WHAT TO DO:
Give the number of lines below that contain the word "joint", and nothing else.

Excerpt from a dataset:
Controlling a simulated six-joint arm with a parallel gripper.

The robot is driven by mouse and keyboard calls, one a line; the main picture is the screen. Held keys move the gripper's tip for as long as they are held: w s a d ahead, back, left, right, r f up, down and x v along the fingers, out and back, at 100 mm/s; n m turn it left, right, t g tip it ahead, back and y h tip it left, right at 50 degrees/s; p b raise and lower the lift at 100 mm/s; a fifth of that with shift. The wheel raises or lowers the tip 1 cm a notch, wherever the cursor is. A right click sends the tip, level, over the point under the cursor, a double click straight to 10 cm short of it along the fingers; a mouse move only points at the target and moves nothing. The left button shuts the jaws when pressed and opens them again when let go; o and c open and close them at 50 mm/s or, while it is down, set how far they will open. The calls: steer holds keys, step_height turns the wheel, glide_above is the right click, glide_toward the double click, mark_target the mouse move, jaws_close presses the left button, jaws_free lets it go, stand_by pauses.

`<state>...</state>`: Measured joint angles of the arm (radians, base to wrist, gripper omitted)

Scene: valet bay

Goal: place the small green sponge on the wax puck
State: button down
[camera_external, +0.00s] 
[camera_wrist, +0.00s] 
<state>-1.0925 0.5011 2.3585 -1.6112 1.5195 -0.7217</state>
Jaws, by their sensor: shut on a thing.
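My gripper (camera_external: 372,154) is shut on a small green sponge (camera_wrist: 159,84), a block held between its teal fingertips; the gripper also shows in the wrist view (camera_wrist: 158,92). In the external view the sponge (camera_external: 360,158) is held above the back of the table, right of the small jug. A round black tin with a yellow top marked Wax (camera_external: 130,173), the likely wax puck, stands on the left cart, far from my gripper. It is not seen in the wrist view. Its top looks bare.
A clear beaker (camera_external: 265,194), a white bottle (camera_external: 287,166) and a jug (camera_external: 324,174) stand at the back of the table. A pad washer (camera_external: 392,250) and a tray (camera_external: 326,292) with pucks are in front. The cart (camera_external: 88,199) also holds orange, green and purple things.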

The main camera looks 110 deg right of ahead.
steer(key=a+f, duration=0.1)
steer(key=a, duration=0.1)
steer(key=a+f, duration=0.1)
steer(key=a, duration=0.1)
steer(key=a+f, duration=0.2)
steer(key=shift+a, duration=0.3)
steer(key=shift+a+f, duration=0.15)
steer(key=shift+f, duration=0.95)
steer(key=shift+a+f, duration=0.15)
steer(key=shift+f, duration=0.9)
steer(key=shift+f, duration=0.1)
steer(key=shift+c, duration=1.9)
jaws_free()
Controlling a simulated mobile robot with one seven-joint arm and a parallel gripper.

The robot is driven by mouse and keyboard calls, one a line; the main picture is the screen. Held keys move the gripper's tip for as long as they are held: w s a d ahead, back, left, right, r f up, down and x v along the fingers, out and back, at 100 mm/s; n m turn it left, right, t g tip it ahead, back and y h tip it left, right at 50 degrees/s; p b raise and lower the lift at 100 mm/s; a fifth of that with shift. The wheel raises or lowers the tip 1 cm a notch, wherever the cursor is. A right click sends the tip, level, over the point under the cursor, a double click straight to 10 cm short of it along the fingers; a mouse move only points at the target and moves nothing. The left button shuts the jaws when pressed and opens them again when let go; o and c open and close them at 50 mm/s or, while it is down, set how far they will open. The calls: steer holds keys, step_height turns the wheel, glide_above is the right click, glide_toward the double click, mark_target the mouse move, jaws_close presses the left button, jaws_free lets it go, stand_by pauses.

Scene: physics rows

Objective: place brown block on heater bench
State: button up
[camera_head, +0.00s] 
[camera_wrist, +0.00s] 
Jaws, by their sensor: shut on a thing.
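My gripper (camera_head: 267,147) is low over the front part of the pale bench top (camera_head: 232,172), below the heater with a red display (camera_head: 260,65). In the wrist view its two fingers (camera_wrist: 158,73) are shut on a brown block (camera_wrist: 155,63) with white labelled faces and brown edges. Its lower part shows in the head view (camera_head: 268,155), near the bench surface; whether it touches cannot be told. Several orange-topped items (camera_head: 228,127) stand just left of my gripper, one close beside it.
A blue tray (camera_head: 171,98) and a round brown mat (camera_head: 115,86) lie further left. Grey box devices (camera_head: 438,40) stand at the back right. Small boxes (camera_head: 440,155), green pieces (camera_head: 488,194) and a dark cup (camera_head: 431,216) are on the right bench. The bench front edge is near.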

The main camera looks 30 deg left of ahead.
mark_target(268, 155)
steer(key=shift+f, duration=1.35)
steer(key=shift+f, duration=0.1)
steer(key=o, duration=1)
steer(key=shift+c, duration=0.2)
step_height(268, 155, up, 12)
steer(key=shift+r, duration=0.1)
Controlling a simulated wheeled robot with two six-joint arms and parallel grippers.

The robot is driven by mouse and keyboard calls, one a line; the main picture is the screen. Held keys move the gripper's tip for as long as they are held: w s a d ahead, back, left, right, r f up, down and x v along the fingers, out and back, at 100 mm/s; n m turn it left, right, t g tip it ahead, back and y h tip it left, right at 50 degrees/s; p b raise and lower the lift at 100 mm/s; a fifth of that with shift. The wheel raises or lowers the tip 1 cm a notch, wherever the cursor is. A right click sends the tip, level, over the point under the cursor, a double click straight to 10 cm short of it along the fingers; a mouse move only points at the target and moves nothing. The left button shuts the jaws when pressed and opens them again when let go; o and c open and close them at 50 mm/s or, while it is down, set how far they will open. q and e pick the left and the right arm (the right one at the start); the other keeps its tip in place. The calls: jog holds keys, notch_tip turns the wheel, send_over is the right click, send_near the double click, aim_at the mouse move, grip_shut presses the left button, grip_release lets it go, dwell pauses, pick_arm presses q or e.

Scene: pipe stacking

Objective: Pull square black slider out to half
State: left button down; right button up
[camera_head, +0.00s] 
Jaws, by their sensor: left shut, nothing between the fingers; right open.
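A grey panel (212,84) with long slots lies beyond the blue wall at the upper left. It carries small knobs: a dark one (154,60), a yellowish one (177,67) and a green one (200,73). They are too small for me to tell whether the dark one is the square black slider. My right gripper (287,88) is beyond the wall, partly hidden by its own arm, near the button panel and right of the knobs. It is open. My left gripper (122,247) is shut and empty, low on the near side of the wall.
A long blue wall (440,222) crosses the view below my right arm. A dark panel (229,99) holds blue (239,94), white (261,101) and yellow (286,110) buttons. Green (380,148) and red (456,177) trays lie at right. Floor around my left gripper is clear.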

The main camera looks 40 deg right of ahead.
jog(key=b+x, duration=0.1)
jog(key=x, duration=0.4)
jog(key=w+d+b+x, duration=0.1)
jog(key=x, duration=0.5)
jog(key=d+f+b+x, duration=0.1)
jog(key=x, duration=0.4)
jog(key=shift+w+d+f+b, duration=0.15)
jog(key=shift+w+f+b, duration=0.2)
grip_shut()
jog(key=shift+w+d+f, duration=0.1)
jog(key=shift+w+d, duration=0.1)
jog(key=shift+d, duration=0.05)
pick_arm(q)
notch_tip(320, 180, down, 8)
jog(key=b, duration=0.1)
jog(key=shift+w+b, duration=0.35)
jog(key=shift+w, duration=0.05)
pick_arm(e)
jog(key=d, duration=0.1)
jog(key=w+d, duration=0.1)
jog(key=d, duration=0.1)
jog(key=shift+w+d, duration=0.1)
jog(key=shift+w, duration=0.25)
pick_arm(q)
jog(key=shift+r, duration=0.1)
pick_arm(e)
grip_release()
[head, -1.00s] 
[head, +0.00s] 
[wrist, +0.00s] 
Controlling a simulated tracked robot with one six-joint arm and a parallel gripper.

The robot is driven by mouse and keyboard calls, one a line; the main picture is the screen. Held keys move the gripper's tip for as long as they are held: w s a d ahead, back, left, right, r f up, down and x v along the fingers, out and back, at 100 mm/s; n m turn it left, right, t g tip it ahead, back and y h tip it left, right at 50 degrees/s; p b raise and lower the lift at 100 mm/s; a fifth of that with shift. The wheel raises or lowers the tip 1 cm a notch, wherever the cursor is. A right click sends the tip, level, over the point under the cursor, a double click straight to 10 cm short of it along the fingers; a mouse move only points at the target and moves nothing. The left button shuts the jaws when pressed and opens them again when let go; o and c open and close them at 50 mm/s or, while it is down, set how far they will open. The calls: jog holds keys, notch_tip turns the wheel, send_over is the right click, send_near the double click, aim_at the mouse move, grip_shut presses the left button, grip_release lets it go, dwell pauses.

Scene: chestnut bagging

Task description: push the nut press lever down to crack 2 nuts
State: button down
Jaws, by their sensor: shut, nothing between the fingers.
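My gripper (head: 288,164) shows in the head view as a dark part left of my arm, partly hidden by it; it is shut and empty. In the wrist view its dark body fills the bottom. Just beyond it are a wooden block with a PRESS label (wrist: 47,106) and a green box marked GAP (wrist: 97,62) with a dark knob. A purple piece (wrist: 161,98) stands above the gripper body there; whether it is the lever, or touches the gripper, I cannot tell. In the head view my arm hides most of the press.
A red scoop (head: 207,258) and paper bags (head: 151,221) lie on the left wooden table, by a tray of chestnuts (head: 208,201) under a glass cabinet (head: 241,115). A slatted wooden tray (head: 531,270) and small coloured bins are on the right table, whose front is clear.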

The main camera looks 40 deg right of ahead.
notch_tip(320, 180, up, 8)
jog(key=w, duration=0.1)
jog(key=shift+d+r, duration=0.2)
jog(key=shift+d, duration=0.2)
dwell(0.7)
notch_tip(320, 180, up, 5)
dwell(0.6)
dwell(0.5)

SOLUTION TO THIS EXERCISE:
5